Like Black Lives Matter, Abolish ICE is a similar hot-button issue for the liberal-conservative divide.
When Alexandria Ocasio-Cortez, a progressive candidate for Congress in New York’s 14th district, came out in favor of ending ICE, conservative media and lawmakers had a meltdown, introducing bills saying that ICE was actually great and reacting with utter horror towards her social platform (which mostly consists of the belief that healthcare and education are good and more people should have them).
And malicious actors want this drama, because the continued division of America usually benefits them in some way and is detrimental to Americans despite their personal views.
“It is important that we come to see online disinformation not just as a problem of the other ‘side’ but as something that is targeted at all of us,” University of Washington professor Kate Starbird, told Mother Jones.
For the Macedonian teenagers racking up ad dollars on fake news clickbait, polarization means energized audiences just waiting to click on things. For actors potentially connected to a geopolitical rival, domestic division is a good thing—the Internet Research Agency wants conservatives to think BLM activists are domestic terrorists (they aren’t), and it probably wants other parts of America to think that abolishing ICE would erode the last barrier between the heartland and a massive wave of illegal immigration (it won’t).

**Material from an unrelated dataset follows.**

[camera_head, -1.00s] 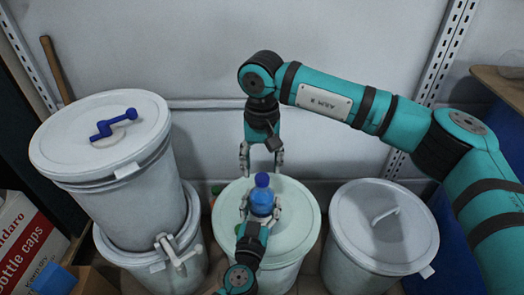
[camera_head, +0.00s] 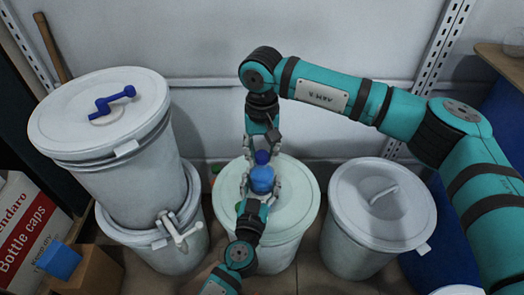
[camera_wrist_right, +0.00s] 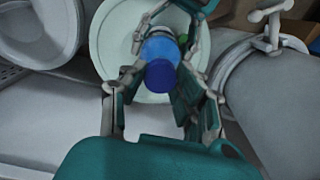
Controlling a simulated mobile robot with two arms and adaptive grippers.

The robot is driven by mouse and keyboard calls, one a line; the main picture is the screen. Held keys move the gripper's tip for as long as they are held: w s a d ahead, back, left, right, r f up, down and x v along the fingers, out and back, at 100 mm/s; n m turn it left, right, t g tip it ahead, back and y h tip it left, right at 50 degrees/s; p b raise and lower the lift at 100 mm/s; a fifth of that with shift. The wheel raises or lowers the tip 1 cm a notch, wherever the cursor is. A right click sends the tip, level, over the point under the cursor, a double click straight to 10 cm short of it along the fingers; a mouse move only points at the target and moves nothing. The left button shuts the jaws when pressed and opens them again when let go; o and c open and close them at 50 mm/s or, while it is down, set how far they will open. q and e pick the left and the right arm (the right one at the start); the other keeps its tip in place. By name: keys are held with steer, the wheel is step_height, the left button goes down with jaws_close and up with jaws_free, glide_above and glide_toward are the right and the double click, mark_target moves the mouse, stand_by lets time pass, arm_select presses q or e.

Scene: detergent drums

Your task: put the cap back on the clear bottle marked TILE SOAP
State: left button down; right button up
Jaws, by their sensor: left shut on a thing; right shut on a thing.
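The clear bottle (camera_head: 262,182) with blue liquid stands above the pale green drum lid (camera_head: 303,200). My left gripper (camera_head: 261,188), reaching in from below, is shut around its body. A dark blue cap (camera_head: 262,157) sits at the top of the bottle; whether it is seated or threaded cannot be told. My right gripper (camera_head: 262,150) comes down from above and is shut on the cap. In the right wrist view the cap (camera_wrist_right: 160,76) lies between the fingers, in line with the bottle (camera_wrist_right: 160,48). No marking is readable on the bottle.
Stacked white drums (camera_head: 105,175) stand at the left, the upper one with a blue crank (camera_head: 116,99). A lidded white drum (camera_head: 380,225) stands at the right. A bottle caps box (camera_head: 30,235) and a blue block (camera_head: 59,261) are at lower left. A small green thing (camera_head: 238,208) shows beside my left gripper.

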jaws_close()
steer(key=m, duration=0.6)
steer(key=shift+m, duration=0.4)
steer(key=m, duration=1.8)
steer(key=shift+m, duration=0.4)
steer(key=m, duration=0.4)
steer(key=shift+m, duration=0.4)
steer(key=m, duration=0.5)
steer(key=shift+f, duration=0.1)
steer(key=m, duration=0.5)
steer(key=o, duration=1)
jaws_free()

“There were several mentions of ICE in the material that we took down today for coordinating authentic behavior and that includes one event that was protesting ICE,” Nathaniel Gleicher, Facebook’s head of cybersecurity policy, said during a press call on Tuesday. “We’d expect these types of coordinated actors to engage in popular social movements like that.”
Creating events and protests, things that mobilize actual people, is a favorite tactic of internet trolls seeking to influence political discourse.
Facebook’s latest crackdown, in fact, removed an event page started by a fake group known as “Resisters,” which had more than 2,600 people interested and the support of three other legitimate political pages. The event, “No to Unite the Right 2 — DC” was intended as a counterprotest to a potential white nationalist gathering in the capital in early August. But while it may have been started with malicious intent, The Outline reports that real organizers were using the event page to coordinate activity, all of which compounds the confusion over what’s real and what’s not in online activism.
Fortunately, it doesn’t appear that these malicious actors have made much headway in influencing the conversation around Abolish ICE.
A spokesperson for Facebook told Observer that the content related to Abolish ICE was only a small portion of the content the company removed. So if malicious agents are testing the waters to see how polarizing content around the issue works, they’re clearly just dipping their toes in. But if they decide it’s worth it, it could become much more difficult to understand if the material you share is doing harm or good.